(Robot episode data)
==*==

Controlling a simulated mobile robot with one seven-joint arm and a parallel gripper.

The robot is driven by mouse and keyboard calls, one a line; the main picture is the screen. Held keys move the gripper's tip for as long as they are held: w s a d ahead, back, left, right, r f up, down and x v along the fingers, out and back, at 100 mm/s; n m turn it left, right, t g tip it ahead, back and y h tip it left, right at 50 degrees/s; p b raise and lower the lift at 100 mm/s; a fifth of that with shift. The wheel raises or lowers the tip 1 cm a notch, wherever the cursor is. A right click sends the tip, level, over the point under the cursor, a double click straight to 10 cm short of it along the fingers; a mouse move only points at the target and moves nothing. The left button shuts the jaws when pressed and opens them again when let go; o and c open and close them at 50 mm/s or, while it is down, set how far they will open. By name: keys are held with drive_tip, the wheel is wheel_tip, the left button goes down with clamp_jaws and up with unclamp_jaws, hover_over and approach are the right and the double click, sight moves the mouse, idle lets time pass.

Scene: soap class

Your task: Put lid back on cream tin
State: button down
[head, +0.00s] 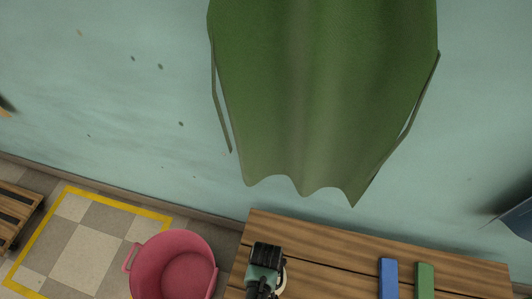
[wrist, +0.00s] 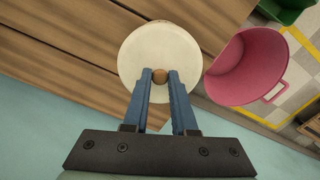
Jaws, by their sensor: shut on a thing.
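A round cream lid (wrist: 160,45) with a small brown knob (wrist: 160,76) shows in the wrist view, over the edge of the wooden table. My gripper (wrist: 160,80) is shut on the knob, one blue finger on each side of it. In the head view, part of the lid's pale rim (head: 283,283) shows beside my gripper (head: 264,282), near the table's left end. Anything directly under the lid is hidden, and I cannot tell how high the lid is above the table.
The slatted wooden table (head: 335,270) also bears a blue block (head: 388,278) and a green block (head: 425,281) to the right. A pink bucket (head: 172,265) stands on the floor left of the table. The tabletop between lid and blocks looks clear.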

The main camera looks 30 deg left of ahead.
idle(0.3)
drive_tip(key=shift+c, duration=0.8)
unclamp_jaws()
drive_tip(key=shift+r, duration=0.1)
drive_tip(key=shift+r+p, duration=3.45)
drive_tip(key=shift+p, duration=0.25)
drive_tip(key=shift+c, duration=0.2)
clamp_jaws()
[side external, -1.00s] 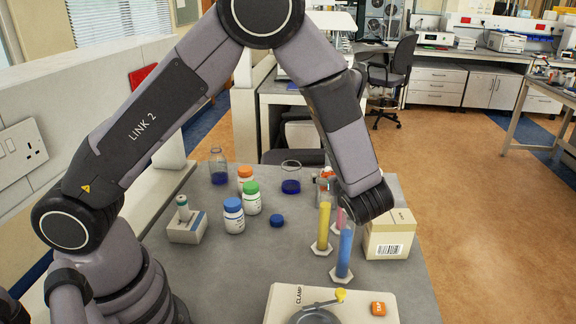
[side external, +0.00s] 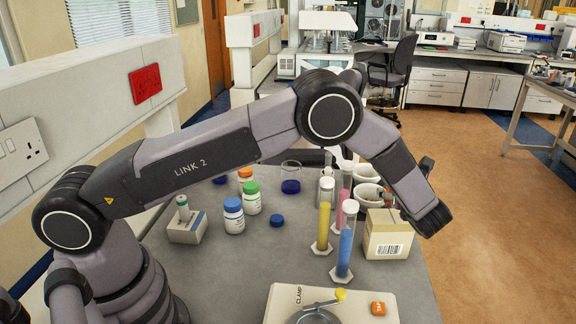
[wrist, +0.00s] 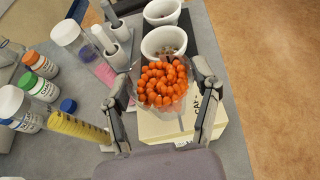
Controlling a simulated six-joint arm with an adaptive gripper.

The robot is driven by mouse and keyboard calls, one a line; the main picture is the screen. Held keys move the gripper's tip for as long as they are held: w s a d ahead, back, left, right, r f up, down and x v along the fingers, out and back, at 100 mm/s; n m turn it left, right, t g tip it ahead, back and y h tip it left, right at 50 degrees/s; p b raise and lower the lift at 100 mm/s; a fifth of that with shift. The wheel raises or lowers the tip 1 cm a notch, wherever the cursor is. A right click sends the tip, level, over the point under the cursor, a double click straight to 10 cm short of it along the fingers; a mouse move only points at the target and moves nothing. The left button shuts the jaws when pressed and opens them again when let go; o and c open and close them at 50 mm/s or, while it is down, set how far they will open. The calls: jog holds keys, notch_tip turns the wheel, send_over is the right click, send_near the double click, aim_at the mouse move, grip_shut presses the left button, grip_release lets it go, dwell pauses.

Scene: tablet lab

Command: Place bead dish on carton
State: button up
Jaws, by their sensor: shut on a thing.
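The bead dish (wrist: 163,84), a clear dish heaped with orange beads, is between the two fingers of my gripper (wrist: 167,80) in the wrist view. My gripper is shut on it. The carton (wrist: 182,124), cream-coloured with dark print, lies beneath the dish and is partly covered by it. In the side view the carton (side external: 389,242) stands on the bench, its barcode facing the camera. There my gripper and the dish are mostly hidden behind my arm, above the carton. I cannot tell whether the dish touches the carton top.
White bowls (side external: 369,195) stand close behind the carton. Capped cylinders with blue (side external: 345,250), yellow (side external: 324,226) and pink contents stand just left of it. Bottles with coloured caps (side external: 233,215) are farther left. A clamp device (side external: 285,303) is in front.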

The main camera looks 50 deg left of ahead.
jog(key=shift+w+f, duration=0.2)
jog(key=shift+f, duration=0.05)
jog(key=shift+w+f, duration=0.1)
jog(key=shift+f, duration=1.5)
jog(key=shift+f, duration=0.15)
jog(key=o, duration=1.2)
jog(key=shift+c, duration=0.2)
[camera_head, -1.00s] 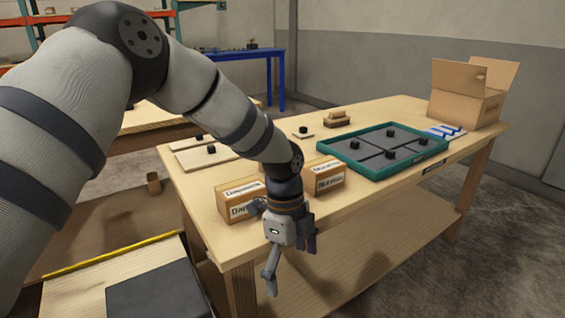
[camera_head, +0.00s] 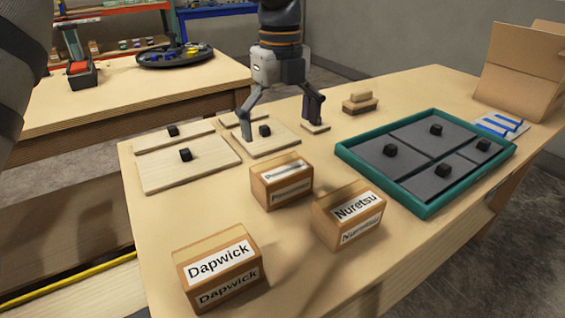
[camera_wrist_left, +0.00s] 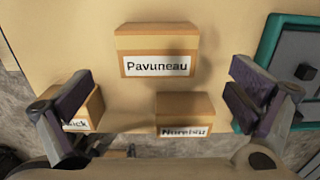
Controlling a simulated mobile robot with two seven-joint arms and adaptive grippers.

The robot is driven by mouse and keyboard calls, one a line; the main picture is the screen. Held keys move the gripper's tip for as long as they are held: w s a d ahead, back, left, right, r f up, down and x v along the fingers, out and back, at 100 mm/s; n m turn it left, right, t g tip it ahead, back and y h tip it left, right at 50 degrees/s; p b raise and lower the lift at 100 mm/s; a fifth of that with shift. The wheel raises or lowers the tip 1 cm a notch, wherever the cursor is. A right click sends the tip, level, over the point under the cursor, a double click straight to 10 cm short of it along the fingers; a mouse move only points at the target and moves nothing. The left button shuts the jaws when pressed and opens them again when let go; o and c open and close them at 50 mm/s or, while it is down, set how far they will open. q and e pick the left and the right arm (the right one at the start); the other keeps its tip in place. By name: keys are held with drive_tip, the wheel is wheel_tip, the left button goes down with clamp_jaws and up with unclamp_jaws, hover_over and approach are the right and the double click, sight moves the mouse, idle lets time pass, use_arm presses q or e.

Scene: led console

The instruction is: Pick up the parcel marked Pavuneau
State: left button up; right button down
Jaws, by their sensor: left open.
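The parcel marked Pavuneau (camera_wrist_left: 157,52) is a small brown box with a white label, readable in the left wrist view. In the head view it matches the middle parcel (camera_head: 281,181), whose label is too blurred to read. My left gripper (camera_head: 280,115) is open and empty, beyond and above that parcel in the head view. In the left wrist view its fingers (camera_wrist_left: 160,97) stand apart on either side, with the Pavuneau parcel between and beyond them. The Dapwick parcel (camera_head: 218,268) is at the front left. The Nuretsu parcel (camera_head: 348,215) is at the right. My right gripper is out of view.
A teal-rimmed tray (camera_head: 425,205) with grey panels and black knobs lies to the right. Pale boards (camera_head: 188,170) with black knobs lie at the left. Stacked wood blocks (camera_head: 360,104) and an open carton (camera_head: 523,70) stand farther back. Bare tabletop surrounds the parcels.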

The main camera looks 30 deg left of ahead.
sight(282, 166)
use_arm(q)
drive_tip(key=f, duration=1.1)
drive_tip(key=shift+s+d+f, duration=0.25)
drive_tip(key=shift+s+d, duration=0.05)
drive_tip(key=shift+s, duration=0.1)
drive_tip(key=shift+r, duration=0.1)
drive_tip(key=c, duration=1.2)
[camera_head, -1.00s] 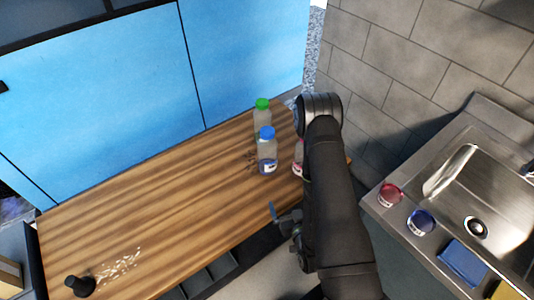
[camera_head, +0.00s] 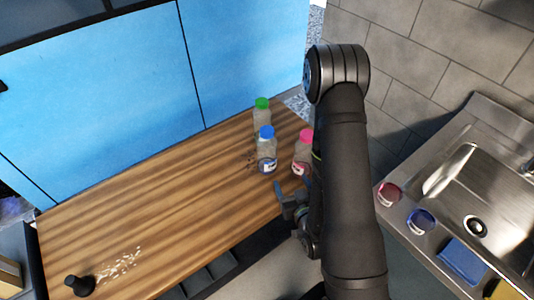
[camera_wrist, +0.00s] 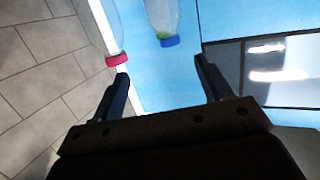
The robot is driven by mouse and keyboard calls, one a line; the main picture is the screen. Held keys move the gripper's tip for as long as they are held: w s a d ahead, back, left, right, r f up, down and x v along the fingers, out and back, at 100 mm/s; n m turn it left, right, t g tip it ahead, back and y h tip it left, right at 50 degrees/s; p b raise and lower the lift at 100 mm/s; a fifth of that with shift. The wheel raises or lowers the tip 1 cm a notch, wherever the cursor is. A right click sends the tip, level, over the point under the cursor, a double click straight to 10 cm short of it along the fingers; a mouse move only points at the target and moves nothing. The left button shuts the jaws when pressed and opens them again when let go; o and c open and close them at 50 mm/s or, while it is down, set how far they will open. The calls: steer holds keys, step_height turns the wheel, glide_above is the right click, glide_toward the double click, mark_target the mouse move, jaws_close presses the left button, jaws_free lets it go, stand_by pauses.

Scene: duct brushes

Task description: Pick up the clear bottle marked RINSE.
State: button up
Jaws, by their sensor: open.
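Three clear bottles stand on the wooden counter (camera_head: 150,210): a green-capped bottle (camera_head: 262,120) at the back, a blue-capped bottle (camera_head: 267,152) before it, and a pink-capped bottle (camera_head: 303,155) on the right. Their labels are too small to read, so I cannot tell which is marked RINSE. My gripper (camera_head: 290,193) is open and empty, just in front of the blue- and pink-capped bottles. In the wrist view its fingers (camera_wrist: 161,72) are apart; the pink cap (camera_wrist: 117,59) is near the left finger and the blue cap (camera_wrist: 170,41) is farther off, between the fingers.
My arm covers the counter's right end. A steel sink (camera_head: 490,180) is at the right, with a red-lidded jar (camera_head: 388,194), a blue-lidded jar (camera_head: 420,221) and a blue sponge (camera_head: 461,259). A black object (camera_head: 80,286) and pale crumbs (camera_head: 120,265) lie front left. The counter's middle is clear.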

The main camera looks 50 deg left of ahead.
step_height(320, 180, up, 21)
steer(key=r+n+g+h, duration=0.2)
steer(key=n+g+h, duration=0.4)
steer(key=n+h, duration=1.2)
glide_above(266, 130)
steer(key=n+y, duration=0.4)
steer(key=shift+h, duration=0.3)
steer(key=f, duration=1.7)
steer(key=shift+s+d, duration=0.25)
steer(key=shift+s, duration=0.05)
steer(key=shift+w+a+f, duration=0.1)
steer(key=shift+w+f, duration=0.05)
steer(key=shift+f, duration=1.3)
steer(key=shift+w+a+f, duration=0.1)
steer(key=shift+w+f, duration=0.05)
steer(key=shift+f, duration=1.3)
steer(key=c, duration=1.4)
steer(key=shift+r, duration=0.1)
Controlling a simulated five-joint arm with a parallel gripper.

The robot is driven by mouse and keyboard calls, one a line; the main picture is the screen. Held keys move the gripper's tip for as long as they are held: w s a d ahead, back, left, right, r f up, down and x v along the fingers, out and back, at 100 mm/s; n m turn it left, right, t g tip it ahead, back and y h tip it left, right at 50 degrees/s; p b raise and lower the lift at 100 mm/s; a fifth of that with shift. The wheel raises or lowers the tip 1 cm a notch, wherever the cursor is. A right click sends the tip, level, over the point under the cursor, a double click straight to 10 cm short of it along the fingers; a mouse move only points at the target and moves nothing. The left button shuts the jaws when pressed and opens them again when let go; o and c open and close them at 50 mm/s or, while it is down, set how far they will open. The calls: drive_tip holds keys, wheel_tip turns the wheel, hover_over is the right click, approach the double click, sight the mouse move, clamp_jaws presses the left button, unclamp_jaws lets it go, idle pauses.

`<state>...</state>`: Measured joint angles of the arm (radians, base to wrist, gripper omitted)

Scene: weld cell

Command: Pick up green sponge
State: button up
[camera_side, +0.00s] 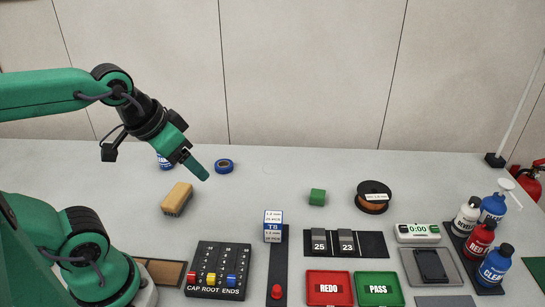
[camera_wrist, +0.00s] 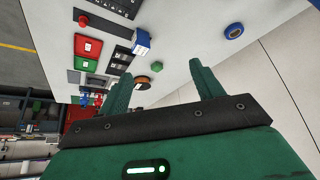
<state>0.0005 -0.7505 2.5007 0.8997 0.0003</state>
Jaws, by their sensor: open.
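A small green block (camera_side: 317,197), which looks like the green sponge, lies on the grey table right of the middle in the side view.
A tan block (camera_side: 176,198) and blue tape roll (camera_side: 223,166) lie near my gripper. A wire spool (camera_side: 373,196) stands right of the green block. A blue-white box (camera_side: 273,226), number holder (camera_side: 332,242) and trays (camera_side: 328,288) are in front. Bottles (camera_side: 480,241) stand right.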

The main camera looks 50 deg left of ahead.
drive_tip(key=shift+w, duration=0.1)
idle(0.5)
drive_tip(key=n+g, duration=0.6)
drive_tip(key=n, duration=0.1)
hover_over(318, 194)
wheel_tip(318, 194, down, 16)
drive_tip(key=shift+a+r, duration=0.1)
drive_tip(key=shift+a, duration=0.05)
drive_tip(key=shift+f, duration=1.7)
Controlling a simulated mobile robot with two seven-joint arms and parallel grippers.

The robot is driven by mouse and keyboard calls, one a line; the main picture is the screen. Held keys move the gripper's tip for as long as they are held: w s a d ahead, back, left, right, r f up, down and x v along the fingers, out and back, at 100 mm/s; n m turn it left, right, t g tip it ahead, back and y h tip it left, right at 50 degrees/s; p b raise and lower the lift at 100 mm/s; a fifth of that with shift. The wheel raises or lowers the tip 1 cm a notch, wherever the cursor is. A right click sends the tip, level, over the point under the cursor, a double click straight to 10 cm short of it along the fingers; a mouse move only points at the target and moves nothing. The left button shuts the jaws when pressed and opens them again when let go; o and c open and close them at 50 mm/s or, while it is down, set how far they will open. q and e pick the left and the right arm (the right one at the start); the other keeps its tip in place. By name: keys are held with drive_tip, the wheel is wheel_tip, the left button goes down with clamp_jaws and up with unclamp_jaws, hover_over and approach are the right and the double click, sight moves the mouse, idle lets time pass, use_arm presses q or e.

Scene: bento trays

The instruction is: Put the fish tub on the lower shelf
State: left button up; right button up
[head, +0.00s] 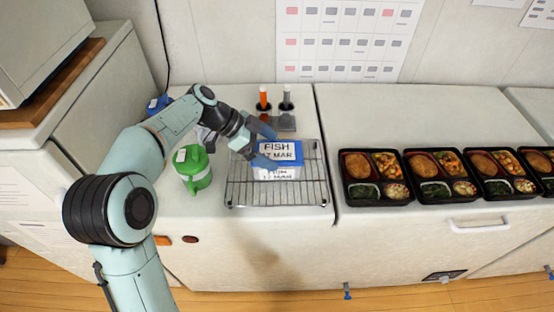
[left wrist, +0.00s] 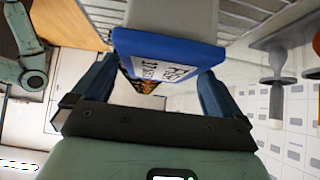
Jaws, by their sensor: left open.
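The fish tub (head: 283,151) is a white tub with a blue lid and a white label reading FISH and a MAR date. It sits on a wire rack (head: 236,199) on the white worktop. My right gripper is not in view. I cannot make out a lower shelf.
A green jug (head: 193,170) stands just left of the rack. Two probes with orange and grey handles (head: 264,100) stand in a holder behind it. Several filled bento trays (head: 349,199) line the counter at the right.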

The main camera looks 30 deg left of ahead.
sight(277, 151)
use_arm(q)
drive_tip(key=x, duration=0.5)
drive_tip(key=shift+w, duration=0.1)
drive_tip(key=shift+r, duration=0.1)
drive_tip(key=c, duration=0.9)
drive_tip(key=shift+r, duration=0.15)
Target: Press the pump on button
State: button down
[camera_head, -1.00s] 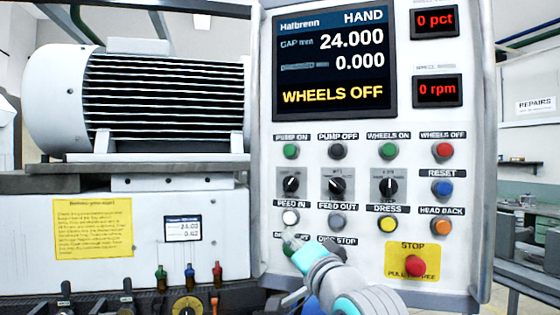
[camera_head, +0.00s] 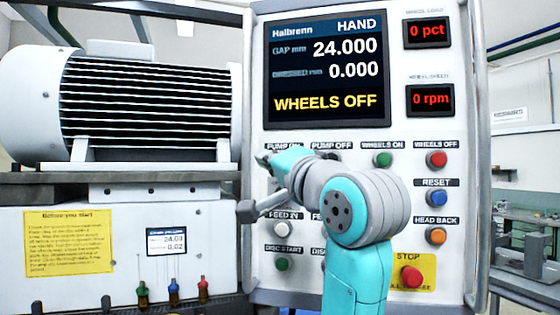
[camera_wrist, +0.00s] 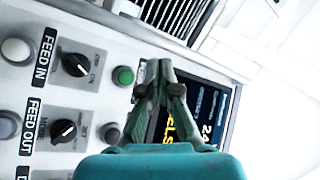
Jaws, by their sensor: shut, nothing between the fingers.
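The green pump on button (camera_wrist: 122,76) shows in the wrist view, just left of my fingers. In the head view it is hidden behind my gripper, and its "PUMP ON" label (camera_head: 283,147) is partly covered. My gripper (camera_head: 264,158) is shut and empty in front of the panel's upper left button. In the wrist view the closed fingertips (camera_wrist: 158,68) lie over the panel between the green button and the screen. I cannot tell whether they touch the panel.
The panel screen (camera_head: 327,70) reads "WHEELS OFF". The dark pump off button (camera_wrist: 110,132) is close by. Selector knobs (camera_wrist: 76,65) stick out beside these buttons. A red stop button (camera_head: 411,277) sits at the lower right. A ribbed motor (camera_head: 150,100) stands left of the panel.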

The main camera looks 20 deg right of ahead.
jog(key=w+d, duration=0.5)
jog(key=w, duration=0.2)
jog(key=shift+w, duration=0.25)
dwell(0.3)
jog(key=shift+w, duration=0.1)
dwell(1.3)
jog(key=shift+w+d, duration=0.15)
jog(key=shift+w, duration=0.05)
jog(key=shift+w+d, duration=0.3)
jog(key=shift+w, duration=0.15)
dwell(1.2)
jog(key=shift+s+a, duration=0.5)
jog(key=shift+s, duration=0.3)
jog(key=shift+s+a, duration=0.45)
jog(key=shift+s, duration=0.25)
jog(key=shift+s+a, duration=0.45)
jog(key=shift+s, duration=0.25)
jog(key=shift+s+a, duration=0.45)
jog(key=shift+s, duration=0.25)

==*==

* **Work to complete**:
For the material above, give again only the lines starting at the line that contains "[side external, +0.00s]" and ending at the line that contains "Controlling a simulated six-joint". Pictures do not belong in the copy.

* **The output**:
[side external, +0.00s] 
[wrist, +0.00s] 
Controlling a simulated six-joint arm with an adaptive gripper.

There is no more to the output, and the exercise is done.